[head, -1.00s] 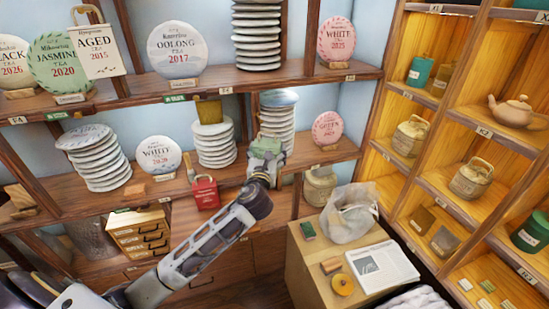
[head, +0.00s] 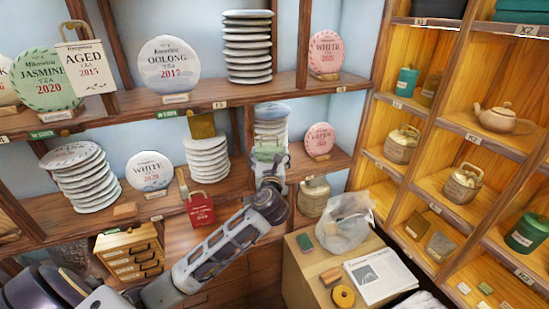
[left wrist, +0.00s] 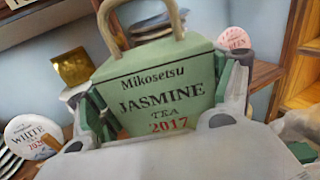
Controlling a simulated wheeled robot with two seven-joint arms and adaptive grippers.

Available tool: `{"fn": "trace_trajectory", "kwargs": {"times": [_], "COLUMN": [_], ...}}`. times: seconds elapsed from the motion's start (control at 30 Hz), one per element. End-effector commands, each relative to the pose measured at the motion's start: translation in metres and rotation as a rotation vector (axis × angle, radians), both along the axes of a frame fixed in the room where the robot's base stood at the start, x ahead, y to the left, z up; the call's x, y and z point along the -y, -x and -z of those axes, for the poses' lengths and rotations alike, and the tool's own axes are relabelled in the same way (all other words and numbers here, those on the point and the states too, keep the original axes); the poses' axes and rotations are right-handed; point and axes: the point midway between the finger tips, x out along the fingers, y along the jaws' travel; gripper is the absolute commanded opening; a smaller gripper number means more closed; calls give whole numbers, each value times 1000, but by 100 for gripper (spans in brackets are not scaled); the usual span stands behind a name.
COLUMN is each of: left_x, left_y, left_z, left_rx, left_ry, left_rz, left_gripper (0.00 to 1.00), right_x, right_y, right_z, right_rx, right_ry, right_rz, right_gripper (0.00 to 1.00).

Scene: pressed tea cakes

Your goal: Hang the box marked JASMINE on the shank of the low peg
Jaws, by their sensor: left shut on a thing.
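My left gripper (head: 268,168) is shut on the green box marked JASMINE (left wrist: 165,98), which reads "Mikosetsu JASMINE TEA 2017" in the left wrist view. The box stands upright between the fingers, with its tan loop handle (left wrist: 110,25) on top and free. In the head view the box (head: 267,150) is small, in front of a stack of pale tea cakes (head: 272,115). I cannot make out the low peg or its shank in either view. My right gripper is not in view.
A box marked AGED (head: 88,68) hangs at the upper left. A red box (head: 201,209) is at the lower shelf edge, left of my arm; a gold box (head: 201,125) is above it. Tea cakes line the shelves.

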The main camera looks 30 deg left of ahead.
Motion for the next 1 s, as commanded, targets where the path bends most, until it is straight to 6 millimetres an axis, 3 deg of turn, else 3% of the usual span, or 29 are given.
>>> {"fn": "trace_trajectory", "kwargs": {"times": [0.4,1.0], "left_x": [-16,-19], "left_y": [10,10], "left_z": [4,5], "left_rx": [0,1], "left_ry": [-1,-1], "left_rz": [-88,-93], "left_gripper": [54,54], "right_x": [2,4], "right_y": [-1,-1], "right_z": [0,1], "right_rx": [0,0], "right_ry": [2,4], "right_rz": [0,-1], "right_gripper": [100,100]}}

• **Written problem**:
Give back exactly the lines beginning at the one with "Motion for the" and ending at the final line of the material; both boundary lines belong in it.

• **Result of this task**:
Motion for the next 1 s, as commanded, targets where the path bends most, until it is straight to 6 millimetres an axis, 3 deg of turn, else 3% of the usual span, or 29 are given.
>>> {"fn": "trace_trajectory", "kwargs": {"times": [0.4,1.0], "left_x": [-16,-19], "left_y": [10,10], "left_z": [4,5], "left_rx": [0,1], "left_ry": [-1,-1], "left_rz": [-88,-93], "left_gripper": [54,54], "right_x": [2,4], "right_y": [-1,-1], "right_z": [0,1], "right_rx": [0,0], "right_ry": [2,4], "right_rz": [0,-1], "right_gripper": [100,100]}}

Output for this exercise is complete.